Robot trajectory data
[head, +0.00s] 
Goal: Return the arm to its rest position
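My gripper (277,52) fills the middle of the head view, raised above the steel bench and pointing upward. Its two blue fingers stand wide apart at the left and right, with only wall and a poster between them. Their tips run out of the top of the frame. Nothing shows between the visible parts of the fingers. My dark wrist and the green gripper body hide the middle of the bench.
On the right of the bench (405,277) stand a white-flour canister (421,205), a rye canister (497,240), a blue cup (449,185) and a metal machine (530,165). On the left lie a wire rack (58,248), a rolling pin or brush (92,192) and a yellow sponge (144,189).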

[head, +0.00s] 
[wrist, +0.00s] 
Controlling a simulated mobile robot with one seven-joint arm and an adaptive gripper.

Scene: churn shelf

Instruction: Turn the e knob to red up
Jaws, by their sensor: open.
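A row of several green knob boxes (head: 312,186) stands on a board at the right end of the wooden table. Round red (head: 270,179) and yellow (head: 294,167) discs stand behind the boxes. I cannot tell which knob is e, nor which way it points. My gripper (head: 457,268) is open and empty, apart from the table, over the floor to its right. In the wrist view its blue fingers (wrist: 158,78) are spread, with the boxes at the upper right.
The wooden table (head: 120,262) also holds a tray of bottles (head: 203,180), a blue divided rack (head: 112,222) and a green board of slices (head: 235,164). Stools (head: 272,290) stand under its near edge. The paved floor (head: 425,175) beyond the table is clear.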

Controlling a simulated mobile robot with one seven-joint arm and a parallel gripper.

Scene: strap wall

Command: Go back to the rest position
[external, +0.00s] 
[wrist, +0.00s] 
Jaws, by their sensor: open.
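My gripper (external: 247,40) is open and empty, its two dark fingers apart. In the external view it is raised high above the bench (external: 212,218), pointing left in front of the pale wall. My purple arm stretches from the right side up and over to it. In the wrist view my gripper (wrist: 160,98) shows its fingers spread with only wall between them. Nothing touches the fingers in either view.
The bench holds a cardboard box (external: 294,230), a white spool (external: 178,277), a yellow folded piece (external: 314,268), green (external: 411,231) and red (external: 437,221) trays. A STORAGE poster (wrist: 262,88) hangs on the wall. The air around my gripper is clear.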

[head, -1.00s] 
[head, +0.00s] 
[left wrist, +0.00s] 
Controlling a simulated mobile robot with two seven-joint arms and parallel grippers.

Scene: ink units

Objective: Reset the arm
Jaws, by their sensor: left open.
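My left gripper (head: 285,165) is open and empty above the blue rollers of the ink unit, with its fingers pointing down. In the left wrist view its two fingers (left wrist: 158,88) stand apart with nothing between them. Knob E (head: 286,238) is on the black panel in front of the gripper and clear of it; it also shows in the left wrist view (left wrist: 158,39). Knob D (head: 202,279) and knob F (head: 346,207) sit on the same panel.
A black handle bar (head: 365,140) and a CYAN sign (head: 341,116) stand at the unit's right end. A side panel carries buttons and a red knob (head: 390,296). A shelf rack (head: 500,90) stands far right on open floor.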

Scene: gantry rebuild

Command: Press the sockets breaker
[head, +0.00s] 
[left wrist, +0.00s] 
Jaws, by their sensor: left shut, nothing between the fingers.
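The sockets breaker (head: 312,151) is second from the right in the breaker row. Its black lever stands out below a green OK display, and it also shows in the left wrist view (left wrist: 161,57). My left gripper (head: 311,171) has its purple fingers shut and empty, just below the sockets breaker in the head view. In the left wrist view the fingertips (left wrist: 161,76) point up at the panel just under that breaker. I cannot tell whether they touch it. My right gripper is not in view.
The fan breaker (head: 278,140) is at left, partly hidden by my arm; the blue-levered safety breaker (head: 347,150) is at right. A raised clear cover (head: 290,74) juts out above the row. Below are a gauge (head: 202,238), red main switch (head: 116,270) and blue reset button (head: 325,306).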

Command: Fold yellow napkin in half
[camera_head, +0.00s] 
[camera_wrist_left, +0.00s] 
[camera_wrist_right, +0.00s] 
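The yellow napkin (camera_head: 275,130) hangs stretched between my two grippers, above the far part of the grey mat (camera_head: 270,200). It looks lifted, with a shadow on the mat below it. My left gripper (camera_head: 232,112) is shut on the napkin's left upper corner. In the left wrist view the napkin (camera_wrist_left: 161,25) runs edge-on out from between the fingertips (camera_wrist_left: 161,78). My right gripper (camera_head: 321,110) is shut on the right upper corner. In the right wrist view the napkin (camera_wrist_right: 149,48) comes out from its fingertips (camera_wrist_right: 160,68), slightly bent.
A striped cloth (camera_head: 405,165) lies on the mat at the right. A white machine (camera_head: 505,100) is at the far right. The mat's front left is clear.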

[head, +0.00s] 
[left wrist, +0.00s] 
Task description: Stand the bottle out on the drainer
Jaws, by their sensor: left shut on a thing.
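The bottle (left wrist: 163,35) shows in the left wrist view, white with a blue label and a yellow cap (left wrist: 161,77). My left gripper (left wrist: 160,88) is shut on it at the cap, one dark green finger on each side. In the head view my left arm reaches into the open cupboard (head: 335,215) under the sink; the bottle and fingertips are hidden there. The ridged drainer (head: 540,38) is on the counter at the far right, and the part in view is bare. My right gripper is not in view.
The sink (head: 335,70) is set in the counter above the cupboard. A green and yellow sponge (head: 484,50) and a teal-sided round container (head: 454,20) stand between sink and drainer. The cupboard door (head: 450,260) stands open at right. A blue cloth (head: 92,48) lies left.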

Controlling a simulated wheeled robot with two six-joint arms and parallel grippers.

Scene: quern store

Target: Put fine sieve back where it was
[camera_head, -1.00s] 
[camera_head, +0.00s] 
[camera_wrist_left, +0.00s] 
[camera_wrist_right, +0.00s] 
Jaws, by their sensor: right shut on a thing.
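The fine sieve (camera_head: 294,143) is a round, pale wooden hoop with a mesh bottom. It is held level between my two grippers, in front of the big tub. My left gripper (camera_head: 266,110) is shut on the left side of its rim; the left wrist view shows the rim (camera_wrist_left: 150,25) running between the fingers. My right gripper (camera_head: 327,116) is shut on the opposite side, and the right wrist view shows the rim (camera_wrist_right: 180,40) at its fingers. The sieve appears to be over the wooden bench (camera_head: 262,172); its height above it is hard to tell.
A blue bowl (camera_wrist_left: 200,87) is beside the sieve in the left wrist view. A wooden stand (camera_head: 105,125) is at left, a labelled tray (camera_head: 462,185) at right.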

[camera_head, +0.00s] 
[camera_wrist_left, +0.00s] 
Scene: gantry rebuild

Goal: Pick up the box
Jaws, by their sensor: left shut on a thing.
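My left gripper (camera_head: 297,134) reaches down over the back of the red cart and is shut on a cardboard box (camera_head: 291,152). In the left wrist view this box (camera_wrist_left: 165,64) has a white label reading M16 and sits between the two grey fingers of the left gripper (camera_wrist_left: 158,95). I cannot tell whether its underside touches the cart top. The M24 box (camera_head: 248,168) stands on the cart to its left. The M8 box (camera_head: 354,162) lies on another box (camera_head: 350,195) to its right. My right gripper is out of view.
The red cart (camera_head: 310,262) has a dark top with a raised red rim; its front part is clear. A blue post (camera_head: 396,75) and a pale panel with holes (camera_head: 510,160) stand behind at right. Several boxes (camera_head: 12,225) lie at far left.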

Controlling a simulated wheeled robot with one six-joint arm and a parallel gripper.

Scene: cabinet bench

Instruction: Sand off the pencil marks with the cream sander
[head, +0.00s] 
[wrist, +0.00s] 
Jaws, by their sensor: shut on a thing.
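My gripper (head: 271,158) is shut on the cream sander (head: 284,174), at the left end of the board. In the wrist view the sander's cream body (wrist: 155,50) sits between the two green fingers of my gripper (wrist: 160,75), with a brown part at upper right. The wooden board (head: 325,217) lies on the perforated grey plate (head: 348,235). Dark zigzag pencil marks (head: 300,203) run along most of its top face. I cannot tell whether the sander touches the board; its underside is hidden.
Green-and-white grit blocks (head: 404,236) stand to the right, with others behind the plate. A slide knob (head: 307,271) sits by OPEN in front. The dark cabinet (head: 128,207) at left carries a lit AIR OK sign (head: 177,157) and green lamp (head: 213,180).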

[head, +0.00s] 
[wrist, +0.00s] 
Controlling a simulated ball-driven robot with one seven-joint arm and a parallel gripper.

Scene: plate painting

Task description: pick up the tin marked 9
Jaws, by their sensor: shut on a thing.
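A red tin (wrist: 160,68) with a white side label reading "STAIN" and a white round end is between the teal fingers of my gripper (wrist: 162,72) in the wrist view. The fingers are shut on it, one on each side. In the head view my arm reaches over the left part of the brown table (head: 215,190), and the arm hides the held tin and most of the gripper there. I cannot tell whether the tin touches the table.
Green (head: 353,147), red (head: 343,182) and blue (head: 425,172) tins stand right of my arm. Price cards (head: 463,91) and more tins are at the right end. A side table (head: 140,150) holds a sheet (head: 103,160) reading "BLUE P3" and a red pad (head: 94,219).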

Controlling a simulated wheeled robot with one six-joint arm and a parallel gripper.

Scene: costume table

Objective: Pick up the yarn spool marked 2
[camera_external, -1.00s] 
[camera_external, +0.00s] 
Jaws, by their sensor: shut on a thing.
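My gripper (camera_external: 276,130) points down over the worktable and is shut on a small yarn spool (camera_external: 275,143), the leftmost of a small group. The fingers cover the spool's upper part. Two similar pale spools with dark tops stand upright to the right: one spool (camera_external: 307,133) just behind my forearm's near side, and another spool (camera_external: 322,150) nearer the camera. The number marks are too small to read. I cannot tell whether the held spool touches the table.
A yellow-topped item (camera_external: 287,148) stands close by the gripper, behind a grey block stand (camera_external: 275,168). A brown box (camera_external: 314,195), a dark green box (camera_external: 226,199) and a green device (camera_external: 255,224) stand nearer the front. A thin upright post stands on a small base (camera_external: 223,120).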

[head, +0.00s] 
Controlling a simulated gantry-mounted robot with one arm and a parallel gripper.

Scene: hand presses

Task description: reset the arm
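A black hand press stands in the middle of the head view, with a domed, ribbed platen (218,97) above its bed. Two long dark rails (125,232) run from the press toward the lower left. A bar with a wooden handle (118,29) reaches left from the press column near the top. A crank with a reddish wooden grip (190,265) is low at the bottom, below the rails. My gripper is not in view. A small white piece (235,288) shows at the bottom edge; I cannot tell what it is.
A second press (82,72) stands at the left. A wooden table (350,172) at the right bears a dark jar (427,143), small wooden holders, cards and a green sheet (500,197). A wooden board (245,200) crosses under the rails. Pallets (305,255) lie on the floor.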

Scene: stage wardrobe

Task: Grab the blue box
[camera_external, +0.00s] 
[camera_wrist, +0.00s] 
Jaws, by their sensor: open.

■ **Given task**
Extract all lines of the records above that include "marked".

■ **Response**
Task description: pick up the tin marked 9
Objective: Pick up the yarn spool marked 2

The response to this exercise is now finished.